● Aim
Copy, without any alteration, the lines from the one that includes "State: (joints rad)" up to and including the one that includes "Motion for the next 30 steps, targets".

start

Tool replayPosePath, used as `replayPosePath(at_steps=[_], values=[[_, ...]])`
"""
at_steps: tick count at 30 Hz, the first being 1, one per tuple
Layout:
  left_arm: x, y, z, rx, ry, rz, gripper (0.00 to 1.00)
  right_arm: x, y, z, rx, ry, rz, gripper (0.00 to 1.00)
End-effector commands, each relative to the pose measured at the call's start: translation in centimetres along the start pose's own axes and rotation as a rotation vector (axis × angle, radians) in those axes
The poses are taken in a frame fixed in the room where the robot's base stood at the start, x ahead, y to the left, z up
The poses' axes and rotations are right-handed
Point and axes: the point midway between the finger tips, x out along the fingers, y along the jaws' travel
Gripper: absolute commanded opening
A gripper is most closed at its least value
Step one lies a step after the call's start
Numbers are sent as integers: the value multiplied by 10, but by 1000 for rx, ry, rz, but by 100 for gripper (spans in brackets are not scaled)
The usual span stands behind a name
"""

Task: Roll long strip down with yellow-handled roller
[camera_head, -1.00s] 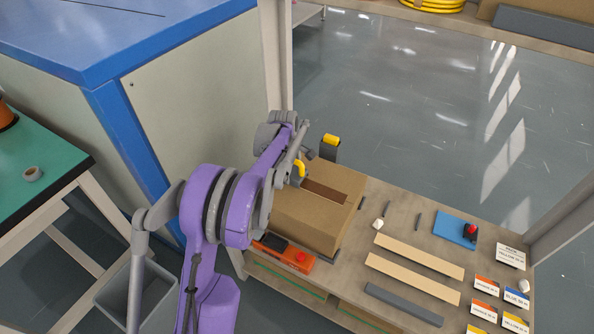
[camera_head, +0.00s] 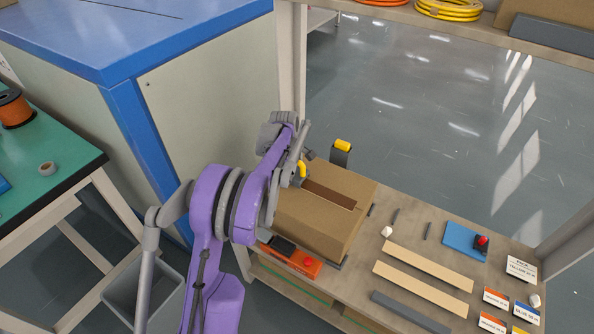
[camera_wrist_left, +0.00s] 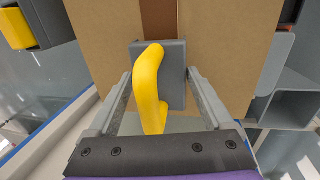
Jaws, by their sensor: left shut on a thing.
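A cardboard box (camera_head: 322,228) stands on the wooden bench with a dark brown strip (camera_head: 332,194) along its top. The strip also shows at the top of the left wrist view (camera_wrist_left: 158,18). My left gripper (camera_wrist_left: 155,95) is shut on the yellow-handled roller, whose yellow handle (camera_wrist_left: 149,88) and grey body (camera_wrist_left: 173,72) lie between the fingers. The grey body overlaps the strip's end in the wrist view; contact is hidden. My right gripper is not in view.
A grey holder with a yellow top (camera_head: 342,147) stands just behind the box. An orange device (camera_head: 300,262) sits at its front. Pale flat strips (camera_head: 430,268), a blue pad (camera_head: 462,237) and label cards lie to the right on the bench.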

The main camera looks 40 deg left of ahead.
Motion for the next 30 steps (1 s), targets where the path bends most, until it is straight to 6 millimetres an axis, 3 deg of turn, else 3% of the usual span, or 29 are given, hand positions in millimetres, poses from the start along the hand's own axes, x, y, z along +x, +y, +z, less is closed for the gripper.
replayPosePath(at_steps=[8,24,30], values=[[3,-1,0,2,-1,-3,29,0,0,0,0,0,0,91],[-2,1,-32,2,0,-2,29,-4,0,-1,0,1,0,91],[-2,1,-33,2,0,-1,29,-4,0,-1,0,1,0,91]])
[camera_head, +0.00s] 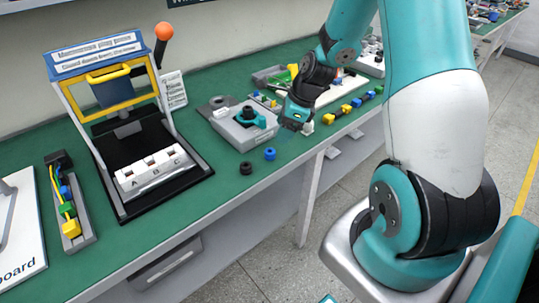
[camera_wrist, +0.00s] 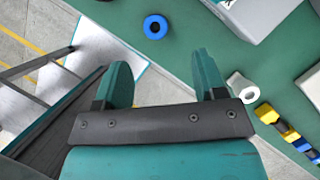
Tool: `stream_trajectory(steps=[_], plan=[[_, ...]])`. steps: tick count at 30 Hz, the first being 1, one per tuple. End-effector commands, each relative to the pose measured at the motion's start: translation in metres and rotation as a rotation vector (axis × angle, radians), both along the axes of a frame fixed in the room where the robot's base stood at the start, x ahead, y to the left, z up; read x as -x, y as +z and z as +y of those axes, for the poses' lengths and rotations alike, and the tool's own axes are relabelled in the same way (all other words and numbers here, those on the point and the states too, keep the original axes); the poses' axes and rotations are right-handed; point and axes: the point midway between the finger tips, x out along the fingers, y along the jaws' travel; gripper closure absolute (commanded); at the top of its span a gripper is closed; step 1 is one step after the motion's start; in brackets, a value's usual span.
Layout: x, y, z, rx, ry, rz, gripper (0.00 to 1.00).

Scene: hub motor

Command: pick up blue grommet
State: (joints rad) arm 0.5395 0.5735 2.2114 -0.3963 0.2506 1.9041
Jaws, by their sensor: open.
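The blue grommet (camera_head: 270,154) is a small ring on the green bench near its front edge. In the wrist view, the blue grommet (camera_wrist: 155,27) lies beyond my fingertips, with its dark centre hole showing. My gripper (camera_head: 294,125) is to the right of it in the head view, apart from it. In the wrist view, my gripper (camera_wrist: 162,70) has its two teal fingers spread, with nothing between them.
A black grommet (camera_head: 246,168) lies left of the blue one. A white ring (camera_wrist: 241,87) lies right of my right finger. A grey fixture (camera_head: 244,127) stands behind the blue grommet. A row of coloured parts (camera_head: 349,108) lies to the right. A black-based press (camera_head: 140,150) stands left.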

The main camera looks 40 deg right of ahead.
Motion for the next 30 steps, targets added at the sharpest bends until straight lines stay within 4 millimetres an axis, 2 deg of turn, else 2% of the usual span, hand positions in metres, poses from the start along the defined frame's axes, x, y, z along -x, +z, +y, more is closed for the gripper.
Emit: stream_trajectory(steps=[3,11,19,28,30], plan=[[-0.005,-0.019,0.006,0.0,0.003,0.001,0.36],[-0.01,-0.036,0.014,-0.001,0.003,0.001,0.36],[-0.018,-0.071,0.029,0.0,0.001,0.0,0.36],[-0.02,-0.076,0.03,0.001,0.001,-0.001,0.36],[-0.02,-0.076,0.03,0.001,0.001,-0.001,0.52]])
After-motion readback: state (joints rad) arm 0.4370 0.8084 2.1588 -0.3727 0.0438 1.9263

end

● Reply
State: (joints rad) arm 0.5395 0.5735 2.2114 -0.3963 0.2506 1.9041
Jaws, by their sensor: open.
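The blue grommet (camera_head: 270,154) is a small ring on the green bench near its front edge. In the wrist view, the blue grommet (camera_wrist: 155,27) lies beyond my fingertips, with its dark centre hole showing. My gripper (camera_head: 294,125) is to the right of it in the head view, apart from it. In the wrist view, my gripper (camera_wrist: 162,70) has its two teal fingers spread, with nothing between them.
A black grommet (camera_head: 246,168) lies left of the blue one. A white ring (camera_wrist: 241,87) lies right of my right finger. A grey fixture (camera_head: 244,127) stands behind the blue grommet. A row of coloured parts (camera_head: 349,108) lies to the right. A black-based press (camera_head: 140,150) stands left.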

The main camera looks 40 deg right of ahead.
Motion for the next 30 steps, targets added at the sharpest bends until straight lines stay within 4 millimetres an axis, 2 deg of turn, else 2% of the usual span, hand positions in metres, poses from the start along the defined frame's axes, x, y, z along -x, +z, +y, more is closed for the gripper.

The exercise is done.